(Directions) Compile every line that includes the word "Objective".

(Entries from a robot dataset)
__________
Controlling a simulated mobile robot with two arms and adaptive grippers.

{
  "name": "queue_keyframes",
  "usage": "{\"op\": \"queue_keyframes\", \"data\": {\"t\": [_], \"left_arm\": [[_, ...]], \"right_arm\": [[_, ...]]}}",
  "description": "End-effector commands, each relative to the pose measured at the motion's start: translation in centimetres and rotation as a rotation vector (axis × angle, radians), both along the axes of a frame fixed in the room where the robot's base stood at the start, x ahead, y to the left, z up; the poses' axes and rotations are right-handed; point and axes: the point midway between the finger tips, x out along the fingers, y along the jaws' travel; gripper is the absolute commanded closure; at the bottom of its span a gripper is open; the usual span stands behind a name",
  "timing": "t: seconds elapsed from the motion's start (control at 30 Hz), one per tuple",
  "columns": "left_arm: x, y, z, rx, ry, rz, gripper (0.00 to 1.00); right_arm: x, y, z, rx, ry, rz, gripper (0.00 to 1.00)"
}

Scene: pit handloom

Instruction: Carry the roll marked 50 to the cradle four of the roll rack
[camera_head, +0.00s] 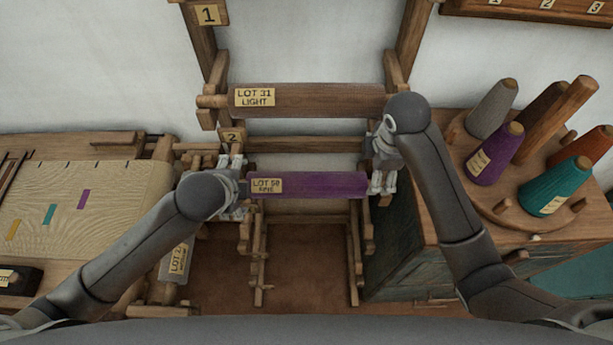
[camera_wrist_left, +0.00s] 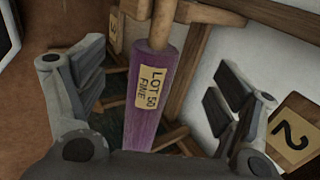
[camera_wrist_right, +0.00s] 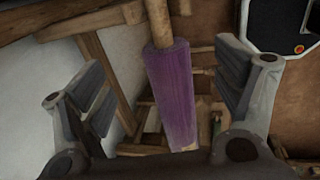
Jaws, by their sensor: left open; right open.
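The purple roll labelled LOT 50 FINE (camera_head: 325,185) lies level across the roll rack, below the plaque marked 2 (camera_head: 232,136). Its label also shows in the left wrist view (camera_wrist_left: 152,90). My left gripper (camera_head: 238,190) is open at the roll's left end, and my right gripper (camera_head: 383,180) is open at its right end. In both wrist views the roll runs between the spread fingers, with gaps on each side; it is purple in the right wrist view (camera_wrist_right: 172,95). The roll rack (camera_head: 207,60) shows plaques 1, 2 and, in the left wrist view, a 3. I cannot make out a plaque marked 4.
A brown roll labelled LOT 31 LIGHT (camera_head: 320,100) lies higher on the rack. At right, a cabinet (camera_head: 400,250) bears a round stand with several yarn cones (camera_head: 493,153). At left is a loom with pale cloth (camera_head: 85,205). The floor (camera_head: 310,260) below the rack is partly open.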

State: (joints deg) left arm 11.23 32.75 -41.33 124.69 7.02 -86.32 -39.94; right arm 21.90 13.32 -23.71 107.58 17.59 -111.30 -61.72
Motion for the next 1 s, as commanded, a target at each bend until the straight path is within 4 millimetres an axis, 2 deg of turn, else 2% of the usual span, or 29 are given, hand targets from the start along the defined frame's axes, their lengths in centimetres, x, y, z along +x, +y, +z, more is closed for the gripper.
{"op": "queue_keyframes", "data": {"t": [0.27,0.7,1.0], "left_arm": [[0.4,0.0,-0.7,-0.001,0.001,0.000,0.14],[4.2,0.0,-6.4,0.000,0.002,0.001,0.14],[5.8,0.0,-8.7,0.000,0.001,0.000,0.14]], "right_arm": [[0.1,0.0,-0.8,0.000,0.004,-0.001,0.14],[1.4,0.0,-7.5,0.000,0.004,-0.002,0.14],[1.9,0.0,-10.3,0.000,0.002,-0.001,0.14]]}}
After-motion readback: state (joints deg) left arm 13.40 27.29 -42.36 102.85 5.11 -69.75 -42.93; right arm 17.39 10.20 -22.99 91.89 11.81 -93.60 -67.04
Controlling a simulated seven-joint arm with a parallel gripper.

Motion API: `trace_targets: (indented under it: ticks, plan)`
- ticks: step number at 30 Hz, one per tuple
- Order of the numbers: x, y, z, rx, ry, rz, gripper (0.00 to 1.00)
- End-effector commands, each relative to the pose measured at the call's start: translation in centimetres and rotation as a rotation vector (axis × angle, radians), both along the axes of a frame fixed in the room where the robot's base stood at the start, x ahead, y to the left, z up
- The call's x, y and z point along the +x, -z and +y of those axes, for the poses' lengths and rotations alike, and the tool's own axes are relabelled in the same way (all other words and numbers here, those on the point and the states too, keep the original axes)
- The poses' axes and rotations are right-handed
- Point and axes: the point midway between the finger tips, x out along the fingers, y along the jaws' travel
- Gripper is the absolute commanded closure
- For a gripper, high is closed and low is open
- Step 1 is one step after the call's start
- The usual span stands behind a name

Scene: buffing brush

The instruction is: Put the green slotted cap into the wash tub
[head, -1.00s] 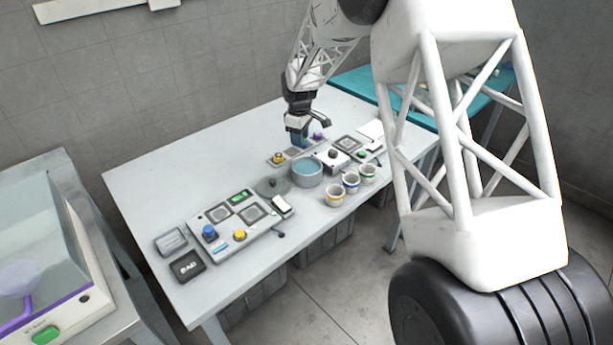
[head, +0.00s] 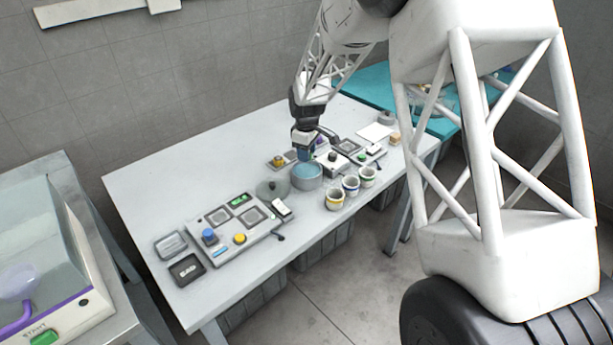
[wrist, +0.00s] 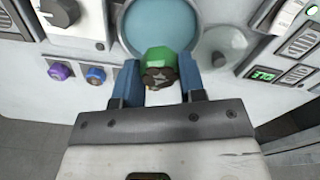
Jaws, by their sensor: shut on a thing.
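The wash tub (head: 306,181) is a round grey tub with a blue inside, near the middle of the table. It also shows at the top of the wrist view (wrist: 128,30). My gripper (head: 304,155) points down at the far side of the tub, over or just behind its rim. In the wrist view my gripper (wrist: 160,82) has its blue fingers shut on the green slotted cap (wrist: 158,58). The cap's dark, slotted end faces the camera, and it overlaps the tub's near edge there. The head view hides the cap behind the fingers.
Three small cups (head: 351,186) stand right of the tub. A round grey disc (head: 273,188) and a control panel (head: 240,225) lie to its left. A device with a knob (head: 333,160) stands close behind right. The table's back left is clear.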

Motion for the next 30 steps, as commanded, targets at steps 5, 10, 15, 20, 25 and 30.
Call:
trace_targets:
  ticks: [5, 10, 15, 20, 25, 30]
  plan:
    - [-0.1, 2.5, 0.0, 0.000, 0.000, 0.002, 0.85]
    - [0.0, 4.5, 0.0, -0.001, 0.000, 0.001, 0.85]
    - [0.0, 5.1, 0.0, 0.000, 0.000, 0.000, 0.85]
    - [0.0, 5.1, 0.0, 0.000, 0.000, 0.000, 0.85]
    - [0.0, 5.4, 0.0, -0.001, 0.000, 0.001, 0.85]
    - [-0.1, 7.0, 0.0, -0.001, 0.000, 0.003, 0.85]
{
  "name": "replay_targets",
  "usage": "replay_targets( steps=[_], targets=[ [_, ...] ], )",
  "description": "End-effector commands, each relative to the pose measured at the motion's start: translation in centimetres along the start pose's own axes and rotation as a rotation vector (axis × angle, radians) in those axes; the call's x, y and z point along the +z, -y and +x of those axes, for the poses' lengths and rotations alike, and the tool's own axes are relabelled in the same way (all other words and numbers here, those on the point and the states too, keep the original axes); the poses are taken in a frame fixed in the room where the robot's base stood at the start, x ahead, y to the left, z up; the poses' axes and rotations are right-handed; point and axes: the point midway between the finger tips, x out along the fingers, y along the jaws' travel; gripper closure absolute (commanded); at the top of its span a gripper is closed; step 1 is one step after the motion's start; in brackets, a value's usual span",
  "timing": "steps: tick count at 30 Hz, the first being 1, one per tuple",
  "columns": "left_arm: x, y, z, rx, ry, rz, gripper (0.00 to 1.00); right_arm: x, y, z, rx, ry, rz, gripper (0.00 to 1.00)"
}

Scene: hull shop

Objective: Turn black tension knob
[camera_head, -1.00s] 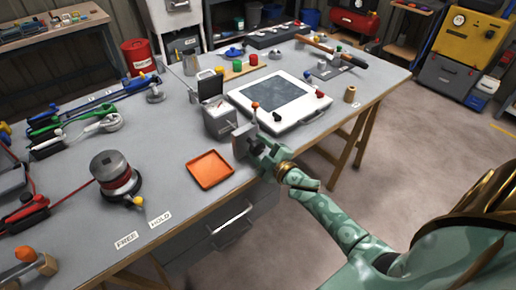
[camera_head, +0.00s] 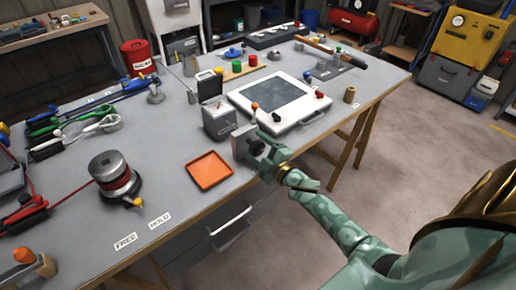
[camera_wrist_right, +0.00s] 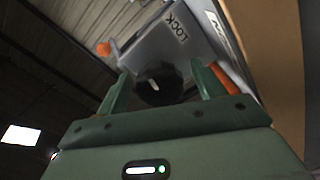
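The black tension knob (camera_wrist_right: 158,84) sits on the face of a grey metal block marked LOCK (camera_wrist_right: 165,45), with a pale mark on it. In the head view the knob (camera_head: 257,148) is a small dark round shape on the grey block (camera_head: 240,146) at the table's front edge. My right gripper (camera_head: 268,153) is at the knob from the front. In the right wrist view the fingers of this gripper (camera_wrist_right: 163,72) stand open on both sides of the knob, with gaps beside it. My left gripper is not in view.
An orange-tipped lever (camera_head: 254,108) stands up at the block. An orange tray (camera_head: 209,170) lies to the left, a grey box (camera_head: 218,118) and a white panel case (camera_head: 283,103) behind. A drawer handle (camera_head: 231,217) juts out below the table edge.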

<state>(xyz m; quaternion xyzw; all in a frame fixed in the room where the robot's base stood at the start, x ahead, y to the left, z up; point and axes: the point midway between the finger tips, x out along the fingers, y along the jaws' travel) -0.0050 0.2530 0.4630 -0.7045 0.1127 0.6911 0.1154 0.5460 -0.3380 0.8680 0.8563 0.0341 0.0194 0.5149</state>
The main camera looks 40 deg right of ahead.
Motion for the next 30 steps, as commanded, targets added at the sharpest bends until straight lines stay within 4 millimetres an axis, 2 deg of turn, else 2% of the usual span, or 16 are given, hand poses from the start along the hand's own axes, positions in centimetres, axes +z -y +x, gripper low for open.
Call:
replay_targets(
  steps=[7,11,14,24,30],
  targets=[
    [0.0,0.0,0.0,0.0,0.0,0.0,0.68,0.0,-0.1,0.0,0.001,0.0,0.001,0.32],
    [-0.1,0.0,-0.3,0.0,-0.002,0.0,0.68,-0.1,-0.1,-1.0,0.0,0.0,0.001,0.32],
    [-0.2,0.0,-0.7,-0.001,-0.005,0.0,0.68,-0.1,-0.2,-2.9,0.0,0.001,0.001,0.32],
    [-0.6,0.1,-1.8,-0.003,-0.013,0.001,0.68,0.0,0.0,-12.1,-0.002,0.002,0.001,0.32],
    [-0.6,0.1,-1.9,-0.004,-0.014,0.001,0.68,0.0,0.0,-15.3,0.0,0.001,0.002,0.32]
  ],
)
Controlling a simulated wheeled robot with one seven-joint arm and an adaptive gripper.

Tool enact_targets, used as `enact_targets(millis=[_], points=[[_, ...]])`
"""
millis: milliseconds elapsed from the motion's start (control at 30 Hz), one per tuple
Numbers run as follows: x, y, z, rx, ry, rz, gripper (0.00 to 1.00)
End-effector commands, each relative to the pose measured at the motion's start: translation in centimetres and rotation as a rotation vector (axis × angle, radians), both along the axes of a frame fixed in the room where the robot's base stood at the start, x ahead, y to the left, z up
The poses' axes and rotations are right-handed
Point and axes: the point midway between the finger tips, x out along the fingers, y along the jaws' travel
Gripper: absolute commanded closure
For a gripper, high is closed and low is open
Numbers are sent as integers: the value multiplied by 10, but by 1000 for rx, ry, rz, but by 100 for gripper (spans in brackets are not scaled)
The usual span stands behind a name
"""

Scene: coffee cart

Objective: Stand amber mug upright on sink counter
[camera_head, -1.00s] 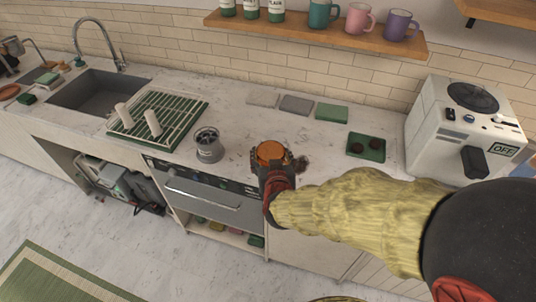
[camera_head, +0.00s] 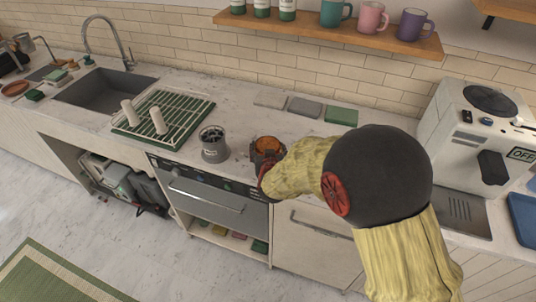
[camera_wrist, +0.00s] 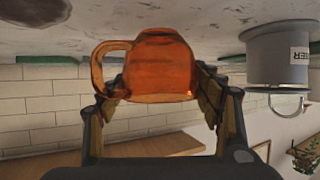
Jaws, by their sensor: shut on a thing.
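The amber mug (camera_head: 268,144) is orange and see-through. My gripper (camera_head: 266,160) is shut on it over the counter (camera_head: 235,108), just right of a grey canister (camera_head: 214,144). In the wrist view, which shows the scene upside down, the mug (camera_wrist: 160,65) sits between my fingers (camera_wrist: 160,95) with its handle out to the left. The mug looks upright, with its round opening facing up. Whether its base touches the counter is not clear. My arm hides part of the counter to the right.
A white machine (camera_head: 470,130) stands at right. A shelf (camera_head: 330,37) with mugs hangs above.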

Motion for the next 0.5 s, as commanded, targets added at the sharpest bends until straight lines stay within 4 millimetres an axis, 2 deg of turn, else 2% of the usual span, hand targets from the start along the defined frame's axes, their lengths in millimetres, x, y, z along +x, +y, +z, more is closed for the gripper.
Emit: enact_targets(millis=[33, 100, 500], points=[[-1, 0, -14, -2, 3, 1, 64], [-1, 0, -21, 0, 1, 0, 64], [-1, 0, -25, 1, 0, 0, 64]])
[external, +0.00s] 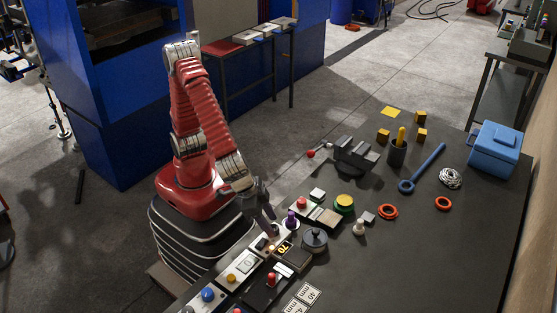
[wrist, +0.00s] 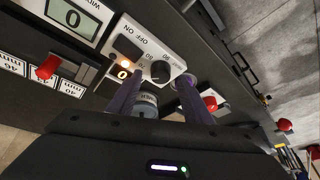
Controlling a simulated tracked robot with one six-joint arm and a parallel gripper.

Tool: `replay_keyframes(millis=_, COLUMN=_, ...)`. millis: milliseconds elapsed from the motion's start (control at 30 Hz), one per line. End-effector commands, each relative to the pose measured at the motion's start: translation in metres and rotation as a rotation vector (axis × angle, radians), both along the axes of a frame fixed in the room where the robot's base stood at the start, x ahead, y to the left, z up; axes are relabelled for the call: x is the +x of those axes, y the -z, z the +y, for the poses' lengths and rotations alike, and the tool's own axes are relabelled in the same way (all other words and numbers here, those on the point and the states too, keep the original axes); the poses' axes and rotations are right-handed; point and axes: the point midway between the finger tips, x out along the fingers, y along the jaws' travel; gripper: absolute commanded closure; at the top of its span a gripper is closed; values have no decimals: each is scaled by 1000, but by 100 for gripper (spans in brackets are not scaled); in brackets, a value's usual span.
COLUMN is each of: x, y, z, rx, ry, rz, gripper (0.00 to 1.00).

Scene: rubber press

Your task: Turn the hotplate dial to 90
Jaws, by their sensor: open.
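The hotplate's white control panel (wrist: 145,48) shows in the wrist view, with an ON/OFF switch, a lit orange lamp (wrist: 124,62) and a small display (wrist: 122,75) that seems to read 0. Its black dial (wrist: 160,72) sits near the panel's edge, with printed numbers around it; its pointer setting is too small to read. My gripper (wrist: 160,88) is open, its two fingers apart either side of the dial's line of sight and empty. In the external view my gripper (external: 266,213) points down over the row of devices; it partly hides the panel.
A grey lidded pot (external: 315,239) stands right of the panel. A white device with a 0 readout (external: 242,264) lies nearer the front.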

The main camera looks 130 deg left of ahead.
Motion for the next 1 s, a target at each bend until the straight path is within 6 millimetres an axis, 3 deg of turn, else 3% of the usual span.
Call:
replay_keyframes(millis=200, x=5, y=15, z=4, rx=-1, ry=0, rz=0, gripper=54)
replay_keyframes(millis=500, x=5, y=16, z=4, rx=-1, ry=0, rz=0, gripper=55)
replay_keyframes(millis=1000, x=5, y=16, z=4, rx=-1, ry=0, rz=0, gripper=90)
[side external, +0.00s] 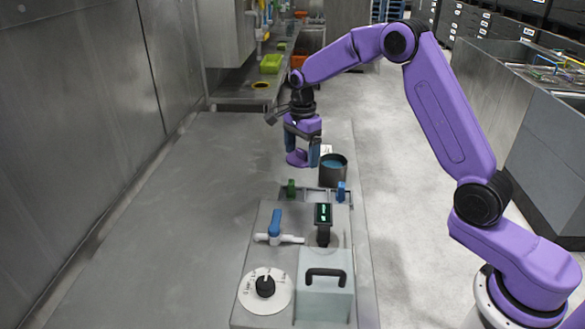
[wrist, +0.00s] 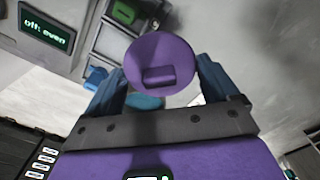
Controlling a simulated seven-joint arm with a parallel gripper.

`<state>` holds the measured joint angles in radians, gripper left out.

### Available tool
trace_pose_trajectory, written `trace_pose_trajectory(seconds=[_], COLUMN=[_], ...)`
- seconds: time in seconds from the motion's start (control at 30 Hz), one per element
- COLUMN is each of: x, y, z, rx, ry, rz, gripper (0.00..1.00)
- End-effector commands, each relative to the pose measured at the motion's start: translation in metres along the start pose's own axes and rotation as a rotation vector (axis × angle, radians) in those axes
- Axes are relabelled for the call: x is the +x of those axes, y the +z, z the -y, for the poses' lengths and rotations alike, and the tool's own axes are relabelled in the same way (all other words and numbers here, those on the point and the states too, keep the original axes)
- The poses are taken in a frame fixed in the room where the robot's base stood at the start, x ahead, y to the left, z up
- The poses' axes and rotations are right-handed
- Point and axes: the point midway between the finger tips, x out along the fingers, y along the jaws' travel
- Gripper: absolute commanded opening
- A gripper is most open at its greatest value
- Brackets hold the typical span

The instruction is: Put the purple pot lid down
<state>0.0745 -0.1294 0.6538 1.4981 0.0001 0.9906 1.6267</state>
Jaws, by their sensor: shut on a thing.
__________
(Correct result)
Objective: Turn black tension knob
Objective: Stand amber mug upright on sink counter

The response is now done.